I typically can’t watch Dancing With Them There Stars because it, literally, makes me want to force myself to try back-flips for the first time on the edge of the roof of my apartment building all whilst pigeons do Shasta McNasty on me and little girls repeatedly try to kick me in the Ding Ding. Have I said too much?
This week, however, I’m able to watch my little Oddy Pats dance her teeth off to the theme song of, you guessed it, The Hills. Somewhere in the jungle of Costa Rica, Heidi’s almost-H’s are rolling over in their reality stars of yesteryear grave.
The main judge, you know, the one who looks like the old man pedophile on Family Guy is doing some montage to all of Audrina’s wondrous dancing moments. And then. He says it. He says what no person on television, the education system, or corporate America has ever said about Audrina Francis Elizabeth Patridge. He said, “…and she’s got real talent!” Really, old man? Really? I can’t believe comments like this are happening right now and Lauren’s not even here. It just seems so selfish. You’re selfish, you’re self-centered. All you care about is yourself.

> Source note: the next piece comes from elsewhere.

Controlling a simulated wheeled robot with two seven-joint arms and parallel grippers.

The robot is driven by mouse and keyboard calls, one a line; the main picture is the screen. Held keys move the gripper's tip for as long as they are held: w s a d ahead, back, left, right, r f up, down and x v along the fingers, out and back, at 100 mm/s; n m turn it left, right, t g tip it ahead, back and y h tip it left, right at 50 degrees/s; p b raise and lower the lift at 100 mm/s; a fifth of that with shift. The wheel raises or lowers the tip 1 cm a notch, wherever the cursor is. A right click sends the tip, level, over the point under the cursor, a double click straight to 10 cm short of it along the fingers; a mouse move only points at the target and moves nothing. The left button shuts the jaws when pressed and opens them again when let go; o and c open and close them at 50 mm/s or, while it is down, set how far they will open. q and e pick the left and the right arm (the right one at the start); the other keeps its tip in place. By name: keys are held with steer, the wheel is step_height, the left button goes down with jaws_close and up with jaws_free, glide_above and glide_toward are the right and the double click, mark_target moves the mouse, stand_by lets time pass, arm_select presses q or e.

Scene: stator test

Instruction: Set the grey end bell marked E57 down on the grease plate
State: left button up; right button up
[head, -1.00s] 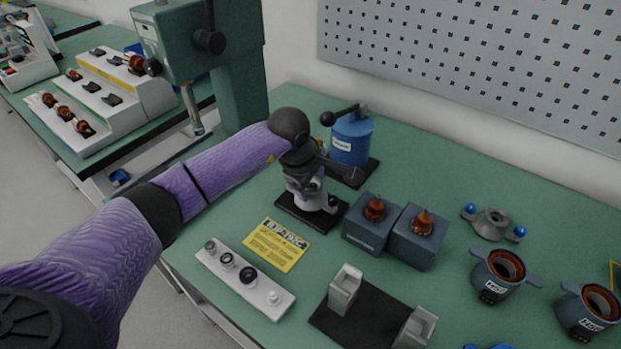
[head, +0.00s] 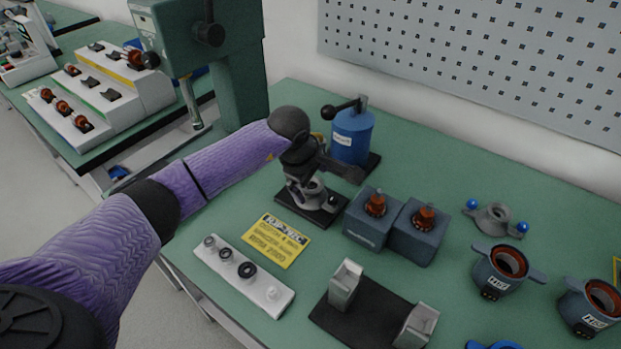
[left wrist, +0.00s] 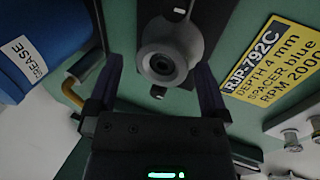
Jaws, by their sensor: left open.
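My left gripper (head: 318,178) is open above a dark plate (head: 287,207), beside the blue grease dispenser (head: 351,138). A pale grey rounded part (head: 306,199), which looks like the end bell, is on that plate below the gripper. In the left wrist view this grey part (left wrist: 168,52) shows its round hub with a hole, and the open fingers are on either side of it. No marking can be read on it, so E57 is not confirmed. Another grey part with two blue knobs (head: 495,219) lies at the right of the table. My right gripper is not in view.
A yellow card (head: 272,241), a white strip with rings (head: 243,276), two blue-grey blocks (head: 415,233) with copper parts, a dark fixture (head: 373,312) and two dark housings (head: 500,270) stand nearby. A green press (head: 235,60) rises behind my left arm. The table's back right is clear.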

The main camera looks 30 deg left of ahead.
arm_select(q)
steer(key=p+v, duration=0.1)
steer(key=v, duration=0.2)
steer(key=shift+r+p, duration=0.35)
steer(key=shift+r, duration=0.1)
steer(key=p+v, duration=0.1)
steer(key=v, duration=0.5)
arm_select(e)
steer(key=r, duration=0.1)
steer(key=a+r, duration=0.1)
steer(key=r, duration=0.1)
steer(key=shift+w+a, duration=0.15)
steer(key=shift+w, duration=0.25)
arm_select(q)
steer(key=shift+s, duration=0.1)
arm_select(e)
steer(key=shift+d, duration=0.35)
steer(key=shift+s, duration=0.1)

For me, the best part of all of this was in the pre-dance interview when Audrina was wearing her standard nasty knit hat/beret. Brilliant. It’s like all my Hills memories are coming right back to me. I’m just waiting for Justin Bobby to come crashing into the studio with his motorcycle and silver sparkly disco-ball helmet. Eh, maybe next time.
Now it’s time for her dance. Well, looks like we don’t have to worry about interpretive dance or symbolism because they are literally starting the dance the way Audrina was “randomly discovered” on said Hills by sitting her on a lounge chair under an umbrella…in a bikini. The only difference from then as opposed to now is double the rack and half the teeth. Also, Audrina is apparently draped in LC’s meat-curtains so I guess there was some symbolism tossed in there after all.
They totally should have had Heidi running in the background chasing seagulls with her arms flailing about whilst Spencer/Steve Sanders recorded it all with his “cam-corder.” Also, I’m not even sure why The Hills didn’t just use Teefs Pats dancing for their intro as she is now, like an angel. An angel who is dead behind the eyes. An angel who may or may not be part of the living. An angel who keeps spreading her legs and leaning forward with her rack-attack almost dangling in the wind. An angel.
In the end the judge who is borderline a registered sex offender told Audrina to not be plastic, but be fantastic. Can you deduct points for plastic parts? If so, deduct 4.
Oddy Pats scored a 23. I don’t know what that means. The end.
Breaking: Alert IBBB reader and TV screen picture taker, Lisa, emailed me to let me know that Maci and Kyle from Teen Mom were in the crowd sans Bint-Lee. Seriously, how did these two make it into the crowd but Amber and her “sexy dancing” didn’t?! I demand a recount…if it’s one of those situations.